Özdemir in Brüssel
Landwirtschaft
Özdemir: Knapp, präzise und souverän
Die Landwirtschaft ist ein Haifischbecken. Wer sich in Deutschland mit dem Thema auseinandersetzt balanciert zwischen verschiedenen Öko-Standards, gesellschaftlichen Ansprüchen, chemisch und physikalischen Realitäten und zahlreichen Berufsverbänden. Die Tiefenströmungen in Brüssel sind die gleichen, aber Parlament, die Kommission und der Agrarrat sind auf Kompromisse gepolt.

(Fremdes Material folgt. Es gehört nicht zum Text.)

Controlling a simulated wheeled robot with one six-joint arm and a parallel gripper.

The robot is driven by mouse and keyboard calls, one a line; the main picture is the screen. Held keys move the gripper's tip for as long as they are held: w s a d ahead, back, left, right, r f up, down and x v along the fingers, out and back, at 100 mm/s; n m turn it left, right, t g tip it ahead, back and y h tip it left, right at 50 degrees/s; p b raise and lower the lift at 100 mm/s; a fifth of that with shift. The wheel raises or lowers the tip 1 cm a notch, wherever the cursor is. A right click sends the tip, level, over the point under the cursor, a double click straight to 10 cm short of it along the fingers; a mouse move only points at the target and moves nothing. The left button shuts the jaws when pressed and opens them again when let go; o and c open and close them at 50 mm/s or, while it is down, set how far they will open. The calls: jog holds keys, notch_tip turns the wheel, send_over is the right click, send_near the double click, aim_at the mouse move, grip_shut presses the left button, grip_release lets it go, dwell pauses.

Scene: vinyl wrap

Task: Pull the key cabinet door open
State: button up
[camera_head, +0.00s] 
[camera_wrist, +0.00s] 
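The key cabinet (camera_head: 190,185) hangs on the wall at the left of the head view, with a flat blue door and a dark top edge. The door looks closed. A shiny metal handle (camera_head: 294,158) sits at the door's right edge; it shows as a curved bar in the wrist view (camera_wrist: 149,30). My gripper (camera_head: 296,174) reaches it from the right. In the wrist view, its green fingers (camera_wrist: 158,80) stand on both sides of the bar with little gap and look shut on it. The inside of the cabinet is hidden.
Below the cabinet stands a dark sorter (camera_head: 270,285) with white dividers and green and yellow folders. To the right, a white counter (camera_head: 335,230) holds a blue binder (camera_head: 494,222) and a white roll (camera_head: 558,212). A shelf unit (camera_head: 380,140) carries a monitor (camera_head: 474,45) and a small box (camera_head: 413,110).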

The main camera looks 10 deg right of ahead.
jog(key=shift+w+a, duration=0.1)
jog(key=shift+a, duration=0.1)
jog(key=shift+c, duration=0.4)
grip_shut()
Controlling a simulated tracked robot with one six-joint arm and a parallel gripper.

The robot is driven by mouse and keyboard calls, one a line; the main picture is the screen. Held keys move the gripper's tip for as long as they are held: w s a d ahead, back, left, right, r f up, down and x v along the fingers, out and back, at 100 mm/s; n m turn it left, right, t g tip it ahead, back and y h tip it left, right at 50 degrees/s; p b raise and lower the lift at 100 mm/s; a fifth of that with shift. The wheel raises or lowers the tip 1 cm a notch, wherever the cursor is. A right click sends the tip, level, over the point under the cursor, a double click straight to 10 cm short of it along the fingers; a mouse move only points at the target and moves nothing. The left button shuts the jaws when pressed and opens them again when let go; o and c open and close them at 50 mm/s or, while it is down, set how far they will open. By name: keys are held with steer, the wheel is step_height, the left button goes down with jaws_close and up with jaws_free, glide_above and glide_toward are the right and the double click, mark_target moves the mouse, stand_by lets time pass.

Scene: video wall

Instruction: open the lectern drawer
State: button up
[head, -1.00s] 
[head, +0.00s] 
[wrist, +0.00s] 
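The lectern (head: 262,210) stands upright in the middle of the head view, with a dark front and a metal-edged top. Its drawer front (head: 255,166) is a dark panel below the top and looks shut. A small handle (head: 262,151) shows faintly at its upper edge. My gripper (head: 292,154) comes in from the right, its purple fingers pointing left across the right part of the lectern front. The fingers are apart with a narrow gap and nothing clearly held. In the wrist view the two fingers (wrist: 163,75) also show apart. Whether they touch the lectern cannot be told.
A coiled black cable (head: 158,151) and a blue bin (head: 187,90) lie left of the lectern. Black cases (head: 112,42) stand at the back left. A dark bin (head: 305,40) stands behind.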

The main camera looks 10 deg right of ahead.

Vor allem die 27 Agrarminister brauchen engelsgleiche Formulierungen, bis nationale Prioritäten im Sinne Europas als Kompromiss formuliert werden können.
Daher war die erste Reise des neuen Landwirtschaftsminister Cem Özdemir zum Agrarrat nach Brüssel eine schwierigere Aufgabe als eine erste Ressortabstimmung in Berlin. Am Sonntag und Montag standen zugleich Aufgaben auf der Agenda, die in Brüssel ihre Zeit brauchten. Der grüne Politiker mit reichlich Politerfahrung meisterte seinen ersten Montag in Brüssel, knapp, präzise und souverän. „Europäisch“ war seine wichtigste Vokabel und im Gegensatz zu vielen anderen Politprominenzen las er nur ansatzweise vom Blatt ab und schaute den slowenischen Ratspräsidenten Jozé Podgoršek immer wieder an. Auch bei der Ankunft im Justus Lipsius Gebäude redete er Klartext.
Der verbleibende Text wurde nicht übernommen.